Dear Coleen
I’m a married man in my 30s and have two very young children with my wife. My problem involves my in-laws, who are fantastic people, but I’m getting sick of them outstaying their welcome.
They live 70 miles away, which is a bit of a drive but, even so, I don’t think it justifies them staying with us for a fortnight every time they visit. They came to us for Christmas and stayed for over a week and they’re already talking about Easter plans.
Every holiday is taken up with their visits and it’s getting to the point where it feels intrusive in terms of my relationship with my wife. I have tentatively spoken to her about it, but she has no problem with her parents being here, in fact she loves it because she gets a break from the kids.
Her parents love taking the children out and happily muck in at teatime and bedtime. I wish my wife would think about us more and not just give in to her mum every time she says she’s coming to visit.
It drives me nuts having no privacy and no space when they’re here. And maybe I’d like us to go away on holiday sometimes rather than stay at home.
Coleen says
I think you and your wife need to sit down with a calendar and come up with a plan that you’re both happy with. Don’t just leave it till the holidays roll around and your in-laws are standing on your doorstep with their suitcases.
For example, maybe they could visit for a few days at Easter and then you and your wife, and children could go away for a few nights on your own? And if your in-laws relish their roles as grandparents, then couldn’t they take the kids for the odd weekend, too, so you and your wife can get away together?

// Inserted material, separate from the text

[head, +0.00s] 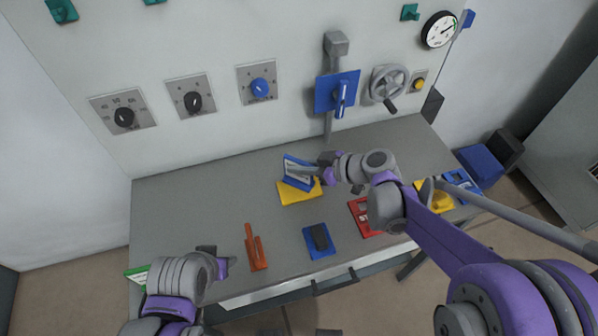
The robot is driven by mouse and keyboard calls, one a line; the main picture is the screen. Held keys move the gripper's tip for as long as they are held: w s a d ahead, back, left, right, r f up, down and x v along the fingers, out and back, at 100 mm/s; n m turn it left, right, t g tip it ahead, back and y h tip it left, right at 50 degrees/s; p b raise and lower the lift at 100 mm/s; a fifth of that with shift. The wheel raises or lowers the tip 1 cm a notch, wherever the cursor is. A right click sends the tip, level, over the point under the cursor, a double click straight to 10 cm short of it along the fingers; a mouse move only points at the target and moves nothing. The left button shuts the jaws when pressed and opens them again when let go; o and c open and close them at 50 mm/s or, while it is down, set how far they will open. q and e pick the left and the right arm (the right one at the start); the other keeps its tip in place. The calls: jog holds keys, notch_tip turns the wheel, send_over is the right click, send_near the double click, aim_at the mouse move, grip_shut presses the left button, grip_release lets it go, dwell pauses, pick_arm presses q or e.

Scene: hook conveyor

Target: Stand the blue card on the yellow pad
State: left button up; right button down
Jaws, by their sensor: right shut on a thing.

But tread carefully because you don’t want to upset them. You say you get on well with them and it sounds as if they’re fabulous grandparents, as well as being a big help with the kids, so you don’t want to jeopardise any of that stuff.
Try to have a calm conversation with your wife without blaming her parents for anything, and explain you’d like to find a compromise, so you have more time on your own with her and the kids. And make sure you also say how great her parents are and how much you appreciate them.
I’m a mother and a grandmother and I’d be mortified if I thought I was intruding in any way, and I’m sure the same would be true for your in-laws but, trust me, there’s always a compromise that keeps everyone happy.